Keep your spirits up

Flyering can easily get dispiriting if you’re not getting a positive response. As your enthusiasm drains, varying your situation is a great way to refresh your mood. Change direction or move to a new spot; switch up your pitch; even just switching which hand you hold your flyers in can help.

If you’re feeling tense, take notice of your body. Are you frowning? Are your shoulders raised? Are your arms stiff? Take a brief breather, force yourself to relax those muscles.

When things go wrong, you can get trapped inside your head. Take a breather and turn your attention to the world around you. Check out a street performer; watch someone else flyering and see how they do it; enjoy the sights of this beautiful city. If you can’t help but dwell on a mistake, remember that each person you interact with is coming at your situation completely fresh — they don’t know you haven’t been having a good day, or that you just stumbled over your words.

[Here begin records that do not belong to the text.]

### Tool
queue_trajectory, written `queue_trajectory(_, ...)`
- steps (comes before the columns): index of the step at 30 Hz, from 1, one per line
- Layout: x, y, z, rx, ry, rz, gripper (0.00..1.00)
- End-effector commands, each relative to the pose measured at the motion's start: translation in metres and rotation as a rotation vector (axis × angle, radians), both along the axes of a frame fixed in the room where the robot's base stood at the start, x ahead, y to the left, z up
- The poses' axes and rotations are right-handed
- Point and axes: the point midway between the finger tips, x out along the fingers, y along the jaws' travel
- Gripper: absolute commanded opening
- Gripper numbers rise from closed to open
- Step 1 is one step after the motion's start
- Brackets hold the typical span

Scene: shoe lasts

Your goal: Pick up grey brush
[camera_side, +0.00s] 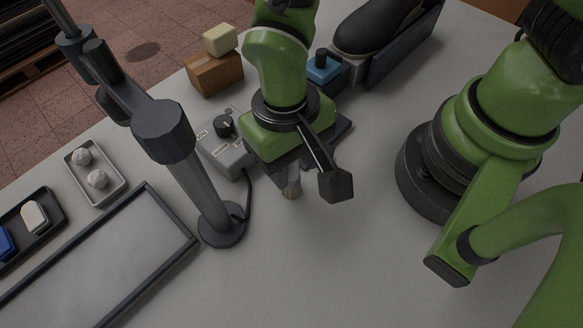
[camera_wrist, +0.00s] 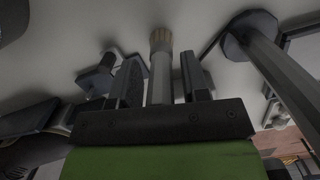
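The grey brush (camera_wrist: 160,80) shows in the wrist view, with a grey handle and a pale, ribbed bristle end (camera_wrist: 160,40). Its handle runs between the two dark fingers of my gripper (camera_wrist: 159,58). A narrow gap shows on each side of the handle, so the fingers look open around it and not closed on it. In the side view, the brush's pale end (camera_side: 291,190) shows just below my gripper (camera_side: 289,168). The rest of the brush and most of the fingers are hidden there by my wrist.
A dark lamp post (camera_side: 208,195) stands close left of my gripper. A grey control box (camera_side: 232,155) with a knob is behind it. A black shoe last (camera_side: 375,28), a blue item (camera_side: 323,70) and a brown block (camera_side: 214,74) stand at the back.

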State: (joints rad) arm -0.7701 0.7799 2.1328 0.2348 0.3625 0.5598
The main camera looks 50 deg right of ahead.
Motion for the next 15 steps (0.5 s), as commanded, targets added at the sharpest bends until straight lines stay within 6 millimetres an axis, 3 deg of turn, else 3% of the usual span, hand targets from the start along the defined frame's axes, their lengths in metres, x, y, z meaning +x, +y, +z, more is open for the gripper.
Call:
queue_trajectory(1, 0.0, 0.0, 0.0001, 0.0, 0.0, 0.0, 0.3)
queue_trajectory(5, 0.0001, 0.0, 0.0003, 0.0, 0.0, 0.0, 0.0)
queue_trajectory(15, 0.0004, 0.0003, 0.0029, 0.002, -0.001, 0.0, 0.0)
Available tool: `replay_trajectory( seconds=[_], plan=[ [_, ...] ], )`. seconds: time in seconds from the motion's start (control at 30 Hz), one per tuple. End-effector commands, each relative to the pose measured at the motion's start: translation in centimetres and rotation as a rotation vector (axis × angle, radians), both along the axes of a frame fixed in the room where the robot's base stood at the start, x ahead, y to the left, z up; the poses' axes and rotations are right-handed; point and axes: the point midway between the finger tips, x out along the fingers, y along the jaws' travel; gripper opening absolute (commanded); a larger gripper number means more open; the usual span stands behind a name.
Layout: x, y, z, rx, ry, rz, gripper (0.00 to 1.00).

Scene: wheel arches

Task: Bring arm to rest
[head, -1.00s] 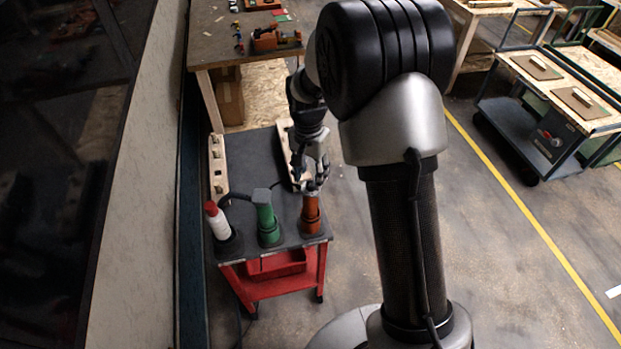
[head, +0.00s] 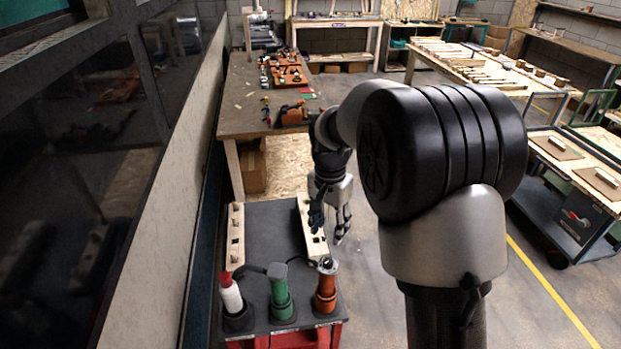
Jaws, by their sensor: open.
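The orange tool stands upright in a holder at the cart's front right corner. My arm comes in from the right and hides part of the floor.
A green tool (head: 280,291) and a white bottle with a red cap (head: 231,295) stand beside the orange one. Wooden blocks (head: 236,237) line the cart's sides. A workbench (head: 237,115) stands behind; a trolley (head: 572,178) is at right. A wall runs along the left.

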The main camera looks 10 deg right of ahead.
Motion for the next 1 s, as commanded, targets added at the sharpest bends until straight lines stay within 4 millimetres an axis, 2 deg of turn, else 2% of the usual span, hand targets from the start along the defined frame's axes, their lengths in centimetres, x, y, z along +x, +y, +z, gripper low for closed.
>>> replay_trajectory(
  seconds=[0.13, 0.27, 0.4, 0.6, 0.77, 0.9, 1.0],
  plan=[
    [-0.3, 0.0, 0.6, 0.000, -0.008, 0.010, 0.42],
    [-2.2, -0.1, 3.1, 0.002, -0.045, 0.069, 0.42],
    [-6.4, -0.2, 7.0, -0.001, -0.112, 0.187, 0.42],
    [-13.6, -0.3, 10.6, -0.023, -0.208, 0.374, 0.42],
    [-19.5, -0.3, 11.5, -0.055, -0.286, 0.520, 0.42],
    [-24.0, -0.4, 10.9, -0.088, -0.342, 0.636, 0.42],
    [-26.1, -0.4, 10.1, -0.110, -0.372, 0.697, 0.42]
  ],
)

Finally, if nothing else works, take a proper break. Give yourself fifteen minutes to leave the area, sit down, get a drink. Staying well-fed and hydrated is also super important throughout your Fringe experience, but especially while flyering — it’s hard work!

Conclusion

Many people find flyering boring, tiring and intimidating; while learning to flyer more effectively helps with this a little, ultimately it’s always means to an end. Treating it as a practice that I can improve, taking pride in my achievements and enjoyment in the process, isn’t just useful for getting bigger audiences — it also helps me stay motivated and enjoy my Fringe more. And in the end, what’s the point if we’re not having a good time?